Begin Records for the task

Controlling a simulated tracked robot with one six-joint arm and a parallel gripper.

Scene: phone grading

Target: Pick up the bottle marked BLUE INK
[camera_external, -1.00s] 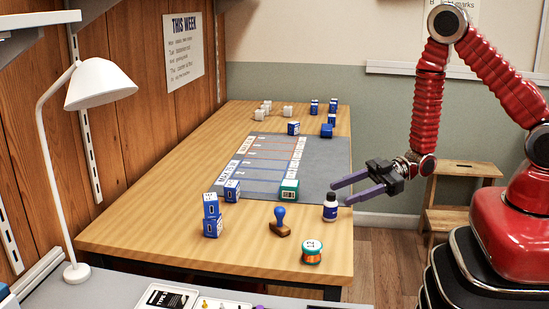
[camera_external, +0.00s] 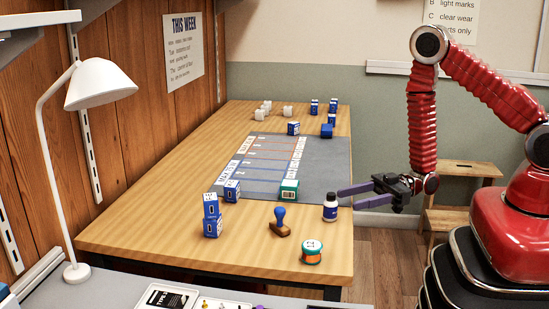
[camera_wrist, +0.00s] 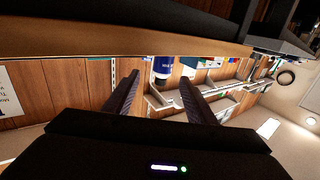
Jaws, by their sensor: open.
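A small dark blue bottle (camera_external: 330,208) with a black cap and a pale band stands upright near the right edge of the wooden table. Its lettering is too small to read. My gripper (camera_external: 348,198) is open, just right of the bottle and past the table's edge, its purple fingers pointing left. In the wrist view the bottle (camera_wrist: 162,68) appears ahead, between the lines of my two spread fingers (camera_wrist: 160,80). Nothing is between the fingers, and they appear apart from the bottle.
A blue-handled stamp (camera_external: 280,222), an orange-and-green round container (camera_external: 311,253) and a green box (camera_external: 289,190) stand near the bottle. Stacked blue-white boxes (camera_external: 212,216) are farther left. A grey mat (camera_external: 318,165) lies behind. A wooden step stool (camera_external: 463,170) stands behind my arm.

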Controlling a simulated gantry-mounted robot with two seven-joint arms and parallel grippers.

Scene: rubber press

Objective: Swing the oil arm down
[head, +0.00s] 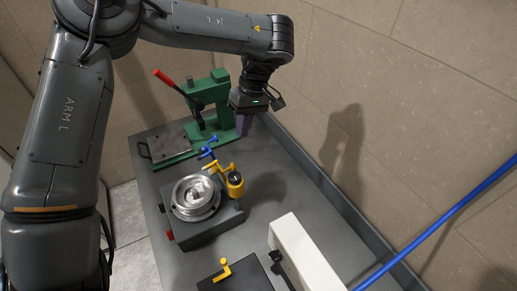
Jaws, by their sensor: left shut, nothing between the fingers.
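A yellow arm (215,168), which looks like the oil arm, stands out from a yellow post (234,185) at the right of a round metal bowl (195,196). The bowl sits on a dark box base (211,231). My left gripper (247,106) hangs above and behind this unit, beside the green press (220,92). It is shut and empty, and its fingertips are hard to make out. It is apart from the yellow arm. My right gripper is not in view.
The green press has a red-handled lever (165,79) and a plate base. A blue part (209,141) lies between press and bowl. A white box (301,254) and a dark box with a yellow handle (222,271) are in front. A blue rod (440,232) slants at right. Bare grey table (281,188) lies right of the post.

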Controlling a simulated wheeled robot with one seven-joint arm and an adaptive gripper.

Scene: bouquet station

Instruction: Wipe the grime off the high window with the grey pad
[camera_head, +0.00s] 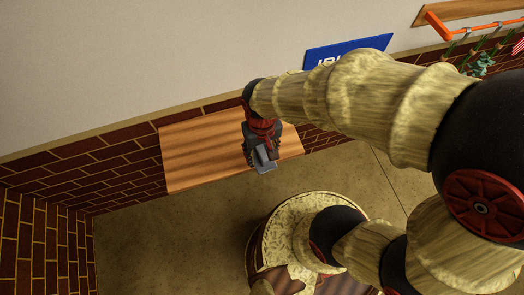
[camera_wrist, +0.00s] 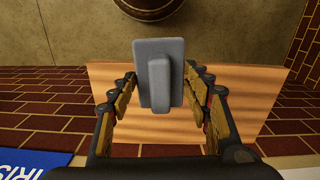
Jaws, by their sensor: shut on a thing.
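The grey pad (camera_head: 265,161) is a flat rectangular plate with a raised grip bar along its middle. It also shows in the wrist view (camera_wrist: 174,52), between the two fingers. My gripper (camera_head: 261,147) is shut on the pad and points downward, over or in front of the wooden board. In the wrist view my gripper (camera_wrist: 160,86) has one finger on each side of the pad. The high window and its grime are not visible in either view.
A plain wooden board or tabletop (camera_head: 195,155) lies against the brick wall (camera_head: 70,175), with nothing seen on it. A blue sign (camera_head: 322,57) is on the wall. An orange rail (camera_head: 438,26) with hanging plants is at the upper right. Bare floor (camera_head: 150,240) is at lower left.

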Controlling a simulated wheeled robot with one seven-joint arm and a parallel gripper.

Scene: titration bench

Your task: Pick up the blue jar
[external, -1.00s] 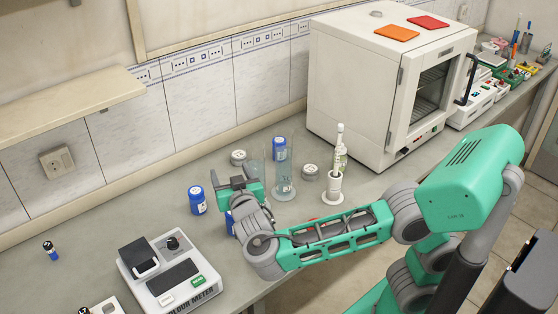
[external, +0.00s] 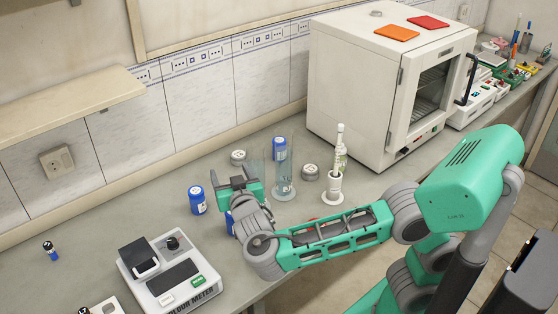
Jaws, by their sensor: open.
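Several blue jars with white labels stand on the bench. One blue jar (external: 198,200) is in the open, just left of my gripper. Another blue jar (external: 279,149) stands farther back, partly behind a clear glass cylinder (external: 284,180). A third blue jar (external: 230,223) is mostly hidden behind my wrist. My gripper (external: 233,179) is open above the bench between the left jar and the glass cylinder. I see nothing between its fingers. The view does not show its exact height or distance from the jars.
Grey lidded tins (external: 238,157) and (external: 310,172) stand near the cylinder, and a bottle in a white holder (external: 334,185) is to the right. A colour meter (external: 170,270) is at front left. A white oven (external: 385,90) blocks the back right.

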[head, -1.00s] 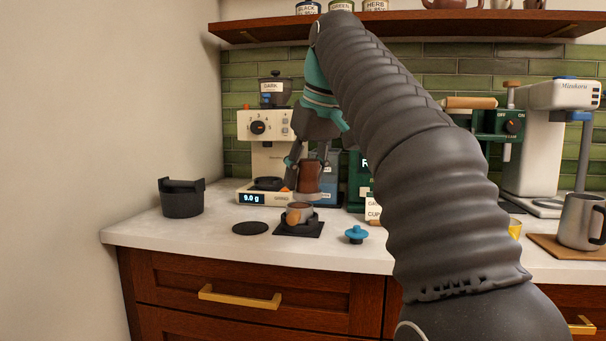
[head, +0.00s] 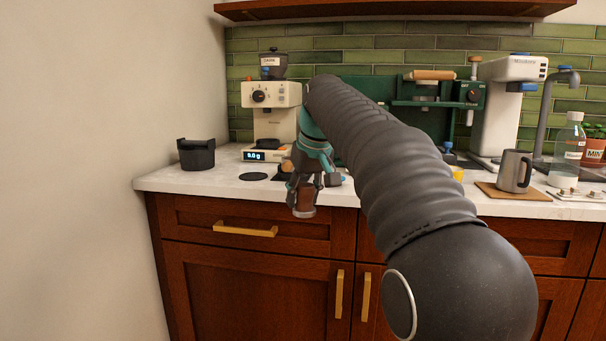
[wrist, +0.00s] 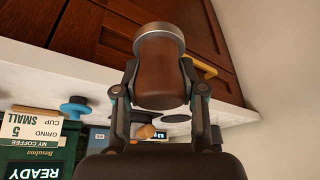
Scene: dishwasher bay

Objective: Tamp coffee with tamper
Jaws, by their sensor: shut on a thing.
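My gripper (head: 306,183) is shut on the tamper (head: 303,199), which has a brown handle and a silver metal base. In the wrist view the tamper (wrist: 160,75) sits between both fingers, its metal base away from my palm. In the head view it hangs base down, overlapping the counter's front edge and the drawer front. The portafilter's black mat (head: 281,176) is mostly hidden behind my gripper. The portafilter is hidden in the head view; a small brown piece in the wrist view (wrist: 146,131) may be its handle. The coffee inside cannot be seen.
A black bin (head: 196,154) and a flat black disc (head: 253,177) are at the counter's left, near the grinder (head: 270,115) and scale (head: 262,155). A steel pitcher (head: 513,171) stands on a wooden board at right. A blue-topped tool (wrist: 75,108) stands on the counter.

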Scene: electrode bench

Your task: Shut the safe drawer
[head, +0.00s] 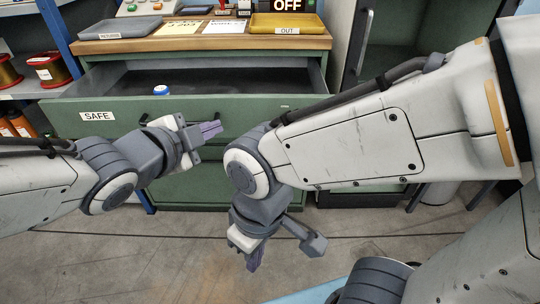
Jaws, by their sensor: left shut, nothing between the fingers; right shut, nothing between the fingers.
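The green safe drawer (62,120) is pulled open below the bench top. Its label "SAFE" shows on the front at the left, and a small blue and white item (161,90) lies inside. A dark handle on the drawer front is partly hidden by my left gripper (210,130). My left gripper is shut and empty, in front of the drawer front and pointing right; I cannot tell whether it touches. My right gripper (254,258) is shut and empty, pointing down, lower than the drawer and in front of the cabinet.
The wooden bench top (200,44) holds a grey tray (120,29) and a yellow tray (288,24) labelled "OUT". A shelf with spools (50,68) stands at the left. An open dark cabinet (400,50) stands at the right. Bare floor (180,250) lies in front.

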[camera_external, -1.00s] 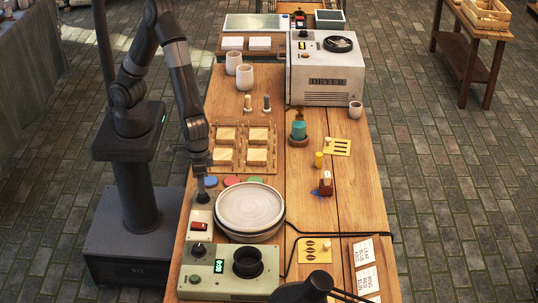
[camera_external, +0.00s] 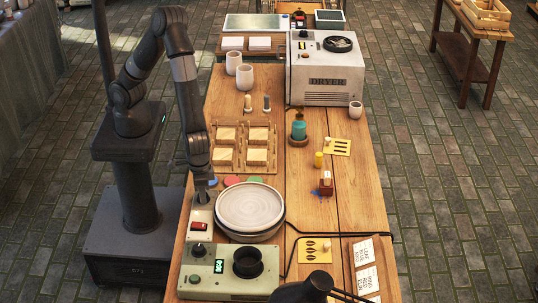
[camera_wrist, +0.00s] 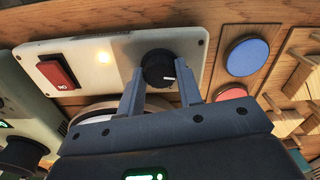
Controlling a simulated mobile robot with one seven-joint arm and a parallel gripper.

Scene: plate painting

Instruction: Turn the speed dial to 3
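The speed dial (camera_wrist: 158,68) is a black round knob with a short white pointer mark, on a cream control panel (camera_wrist: 105,45). In the wrist view the pointer is toward the right of the picture; no scale numbers can be read. My gripper (camera_wrist: 160,82) has one finger on each side of the dial, apparently touching both sides. In the outside view my gripper (camera_external: 203,190) points down at the far end of the panel (camera_external: 201,212), beside the pottery wheel (camera_external: 249,206), and largely hides the dial.
A red rocker switch (camera_wrist: 57,72) and a glowing lamp (camera_wrist: 103,57) are on the same panel. Blue (camera_wrist: 247,55) and red (camera_wrist: 232,93) discs lie close by. A green control box (camera_external: 200,282) stands in front. Wooden trays with square blocks (camera_external: 257,155) lie beyond.

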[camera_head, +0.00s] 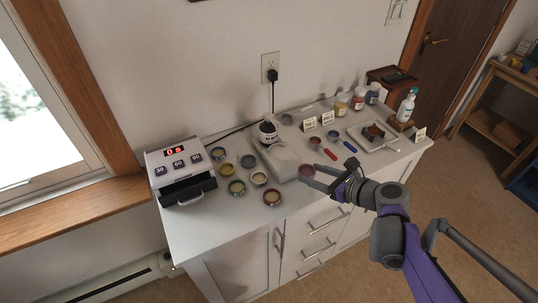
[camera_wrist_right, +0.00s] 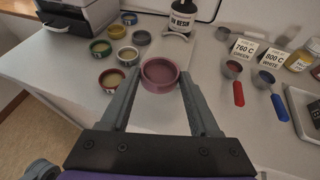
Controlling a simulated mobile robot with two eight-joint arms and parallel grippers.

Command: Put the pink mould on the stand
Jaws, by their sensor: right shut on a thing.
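The pink mould (camera_head: 306,170) is a small round dish near the front of the white counter. My right gripper (camera_head: 311,173) has its fingertips at the mould's sides. In the right wrist view, the mould (camera_wrist_right: 160,75) sits upright between the two fingertips, and the right gripper (camera_wrist_right: 157,88) is shut on it. A pale flat slab (camera_head: 280,160), perhaps the stand, lies just left of the mould, with a resin bottle (camera_head: 268,131) at its back end. Whether the mould touches the surface below is unclear. My left gripper is out of view.
Several small round moulds (camera_head: 237,187) stand left of the slab, beside a white lamp box (camera_head: 181,172). Cups with red (camera_head: 329,154) and blue (camera_head: 350,147) handles lie to the right. A tray (camera_head: 373,136), jars (camera_head: 341,104) and a spray bottle (camera_head: 406,105) are farther right.

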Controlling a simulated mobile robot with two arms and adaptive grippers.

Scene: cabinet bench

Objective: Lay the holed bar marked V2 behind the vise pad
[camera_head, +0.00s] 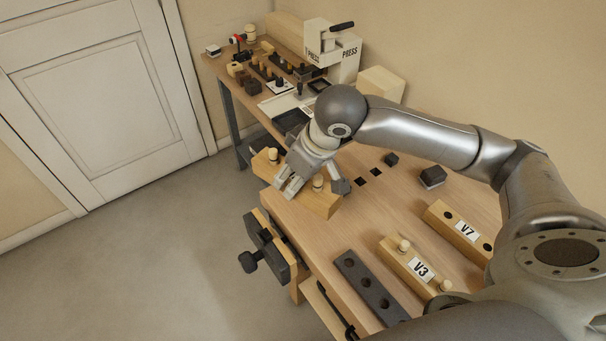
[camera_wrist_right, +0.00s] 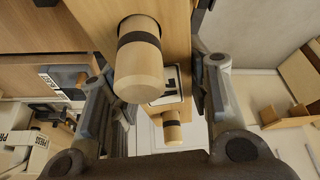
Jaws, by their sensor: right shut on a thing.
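My right gripper (camera_head: 288,184) is shut on a light wooden bar (camera_head: 325,206) with two pale pegs standing in it, near the bench's left edge. The bar juts out past that edge; whether it touches the bench I cannot tell. In the right wrist view the bar (camera_wrist_right: 178,60) lies between the fingers of the gripper (camera_wrist_right: 155,105), with a dark-banded peg close to the camera. Its white label (camera_wrist_right: 168,92) is partly hidden and I cannot read it. A dark vise (camera_head: 268,247) with wooden jaws sits on the bench's edge, nearer than the bar. My left gripper is not in view.
A dark holed bar (camera_head: 368,287), a wooden bar marked V3 (camera_head: 396,260) and one marked V7 (camera_head: 447,217) lie on the bench (camera_head: 345,225). Small dark blocks (camera_head: 432,177) lie behind them. A press (camera_head: 335,58) and small parts stand at the far end.

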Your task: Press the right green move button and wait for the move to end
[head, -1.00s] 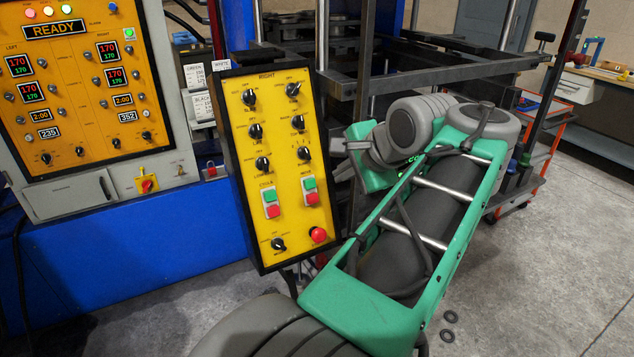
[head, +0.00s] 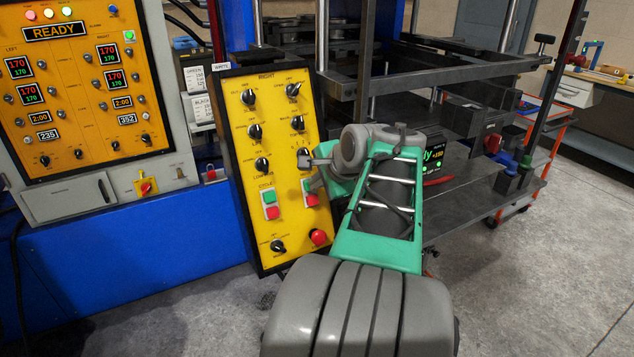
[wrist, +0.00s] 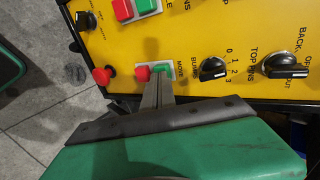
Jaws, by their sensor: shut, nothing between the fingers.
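The right control panel (head: 240,133) is yellow with a black frame. Its move button pair sits lower right, with a red button (head: 311,200) below a green one that my gripper hides in the head view. In the wrist view the green move button (wrist: 163,69) shows beside the red move button (wrist: 143,73), next to the MOVE label. My gripper (head: 309,174) is shut and empty, in front of the move buttons. In the wrist view its fingertips (wrist: 158,80) overlap the lower edge of the green button. I cannot tell whether they touch it.
The cycle buttons (head: 270,204) are left of the move pair. A red mushroom button (head: 318,237) is below, and black knobs (head: 298,123) are above. The press's dark metal frame (head: 440,75) stands to the right. The left panel display (head: 55,32) reads READY.

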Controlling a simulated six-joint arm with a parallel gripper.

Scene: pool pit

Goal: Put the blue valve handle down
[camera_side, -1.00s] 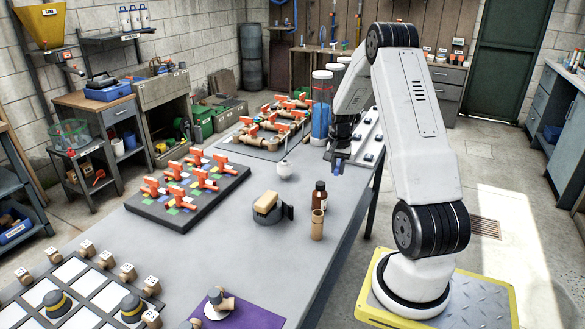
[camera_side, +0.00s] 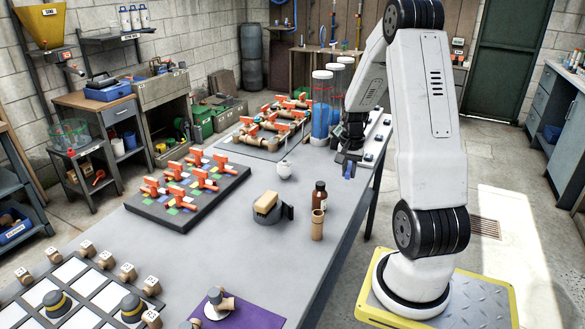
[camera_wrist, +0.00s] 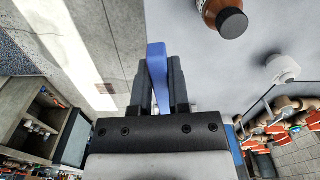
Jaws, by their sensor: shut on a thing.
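The blue valve handle (camera_side: 349,172) is a small blue bar. My gripper (camera_side: 348,165) is shut on it, near the right edge of the grey table (camera_side: 240,235) in the side view. In the wrist view the blue handle (camera_wrist: 157,65) sticks out past the two dark fingers of my gripper (camera_wrist: 163,85), slightly tilted. The handle appears to be in the air, with the table edge and floor behind it. Its held end is partly hidden between the fingers.
A brown bottle (camera_side: 320,199) and a wooden cylinder (camera_side: 318,226) stand nearby, with a white round vessel (camera_side: 285,171) to the left. Clear blue columns (camera_side: 322,100) and a white rack (camera_side: 378,138) are behind. A board of orange valves (camera_side: 188,190) is further left.

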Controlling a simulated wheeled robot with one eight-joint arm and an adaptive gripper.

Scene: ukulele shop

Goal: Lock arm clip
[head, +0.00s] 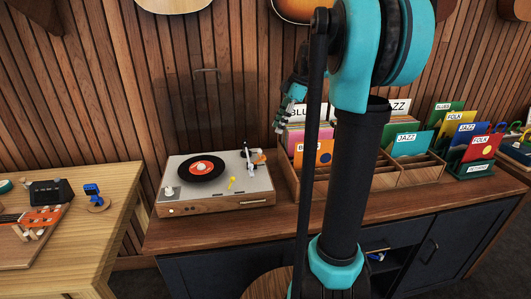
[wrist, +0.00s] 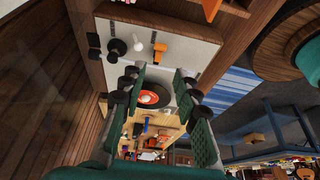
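The turntable (head: 222,194) stands on the wooden counter left of my arm, with a black record and orange label (head: 202,168) on it. Its tonearm (head: 248,158) is at the right rear of the deck, beside a small orange part (head: 259,157) that may be the arm clip. In the wrist view, the orange part (wrist: 160,53) shows beyond the fingertips, right of a white knob. Whether the clip is locked cannot be told. My gripper (head: 284,115) hangs above and right of the turntable. Its green fingers (wrist: 158,84) are apart and empty, clear of the deck.
A wooden record crate (head: 414,176) with sleeves stands right of the turntable, close behind my arm. The slatted wall (head: 110,90) rises behind. A light wood table (head: 95,245) with ukulele parts is at left.

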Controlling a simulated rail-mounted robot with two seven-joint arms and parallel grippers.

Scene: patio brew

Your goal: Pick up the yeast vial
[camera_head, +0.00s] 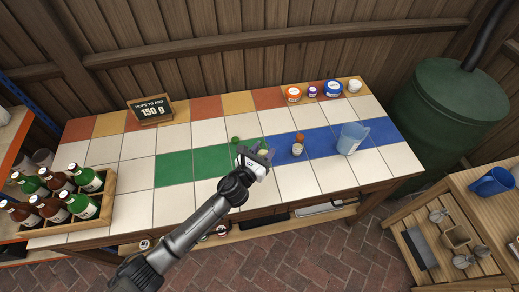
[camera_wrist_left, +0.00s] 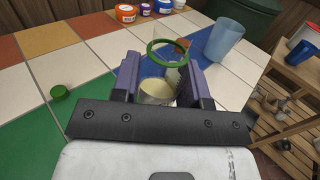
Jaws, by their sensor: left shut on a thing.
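The yeast vial (camera_wrist_left: 157,91) looks like a clear vessel with a green ring at its top and cream-coloured contents. It sits between the two fingers of my left gripper (camera_wrist_left: 160,80), which is shut on it. In the head view my left gripper (camera_head: 259,155) is over the tiled table near the right end of the green tiles, hiding most of the vial. I cannot tell whether the vial touches the table. My right gripper is not in view.
A bottle crate (camera_head: 106,206) is at left. White tiles between are clear.

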End Records for the task

- [Instruction]: Beginning with the line above that contains "seven-joint arm and an adaptive gripper." and finishing with the line that contains "[external, +0.00s]", print those lines exactly and only. Skip all pictures.

- [Exercise result]:
Controlling a simulated wheeled robot with one seven-joint arm and an adaptive gripper.

Scene: bouquet station

Instruction: Wipe the grime off the high window with the grey pad
[camera_head, +0.00s] 
[camera_wrist, +0.00s] 
Jaws, by their sensor: shut on a thing.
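The grey pad (camera_head: 265,161) is a flat rectangular plate with a raised grip bar along its middle. It also shows in the wrist view (camera_wrist: 174,52), between the two fingers. My gripper (camera_head: 261,147) is shut on the pad and points downward, over or in front of the wooden board. In the wrist view my gripper (camera_wrist: 160,86) has one finger on each side of the pad. The high window and its grime are not visible in either view.
A plain wooden board or tabletop (camera_head: 195,155) lies against the brick wall (camera_head: 70,175), with nothing seen on it. A blue sign (camera_head: 322,57) is on the wall. An orange rail (camera_head: 438,26) with hanging plants is at the upper right. Bare floor (camera_head: 150,240) is at lower left.

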Controlling a simulated wheeled robot with one seven-joint arm and a parallel gripper.

Scene: titration bench

Your task: Pick up the blue jar
[external, -1.00s] 
[external, +0.00s] 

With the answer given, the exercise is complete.